Из всех сект и общин он более всего почитал и уважал мусульман. Именно им он оказывал наибольшие милости и именно они пользовались величайшими привилегиями. Доказательством этому может служить следующее. По случаю праздника ид-и-фитр[1708] а 650 году [5 декабря 1252] мусульмане явились к императору[1709] и расположились у главных ворот его орды вместе с главным кади Джамал ад-Миллой[1710] вад-Дином, достойнейшим /80/ из улемов, Махмудом из Ходжента (да сохранит Аллах память о нем навечно!). Главный кади встал во главе молящихся и прочитал проповедь, украшая хутбу упоминаниями об истинных халифах[1711] и о Предводителе Правоверных. И когда они закончили праздничную молитву, которая, по словам Пророка, превосходит две тысячи поклонов в Каабе, главный кади вступил в орду и, действуя как имам, произнес [в честь императора] следующие слова:
«Да станет для тебя счастливой восходящая звезда этого праздника, ибо твой гороскоп несет счастье всему человечеству.

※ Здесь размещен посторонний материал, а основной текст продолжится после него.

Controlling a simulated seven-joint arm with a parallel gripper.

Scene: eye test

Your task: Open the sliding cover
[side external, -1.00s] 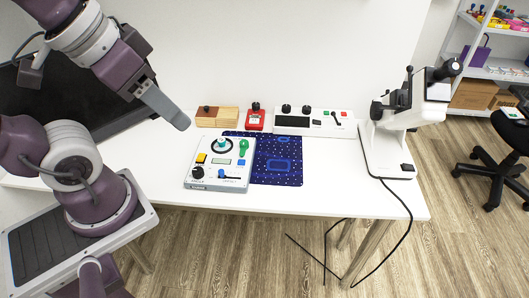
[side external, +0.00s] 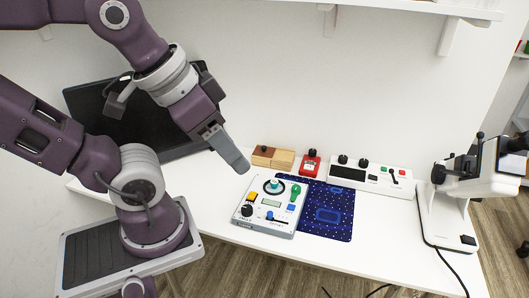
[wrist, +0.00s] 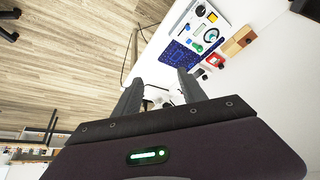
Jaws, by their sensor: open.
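A wooden box (side external: 284,160) stands at the back of the white table, with a darker brown panel carrying a small dark knob (side external: 265,149) on its left part; this looks like the sliding cover. How far the cover stands open is too small to tell. The box also shows at the upper right of the wrist view (wrist: 240,41). My gripper (side external: 240,165) is in the air to the left of the box in the side view, apart from it. In the wrist view my gripper (wrist: 160,77) has its two fingers spread, with nothing held between them.
A grey control panel (side external: 250,222) lies in front of the box, beside a dark blue mat (side external: 335,227). A red box (side external: 311,164) and a white switch panel (side external: 345,172) stand to its right. A white stand device (side external: 440,215) is at the table's right.

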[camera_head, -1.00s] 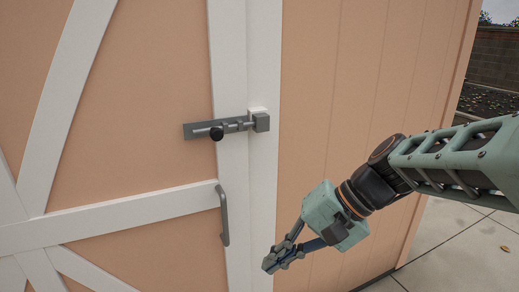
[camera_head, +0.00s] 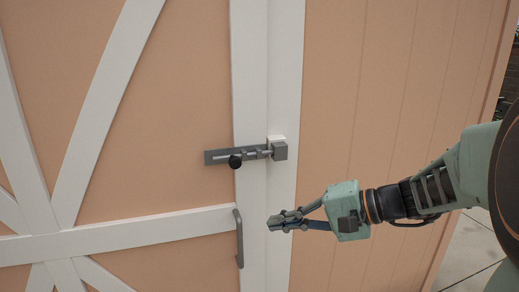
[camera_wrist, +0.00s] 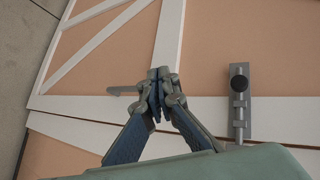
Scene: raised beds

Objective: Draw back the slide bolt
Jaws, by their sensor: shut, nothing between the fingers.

Ряды твоих врагов уменьшаются, как лик луны во время затмения, а твоя удача, подобно растущему месяцу, увеличивается день ото дня».
Император взирал на него милостиво и с одобрением и велел несколько раз повторить молитву. А в качестве праздничного подарка он пожаловал[1712] ему несколько телег, нагруженных золотыми и серебряными балышами и всевозможные дорогие одежды, и большинство людей также получили свою часть подарков; и его щедрость к мусульманам велика и безгранична не только в праздничные дни.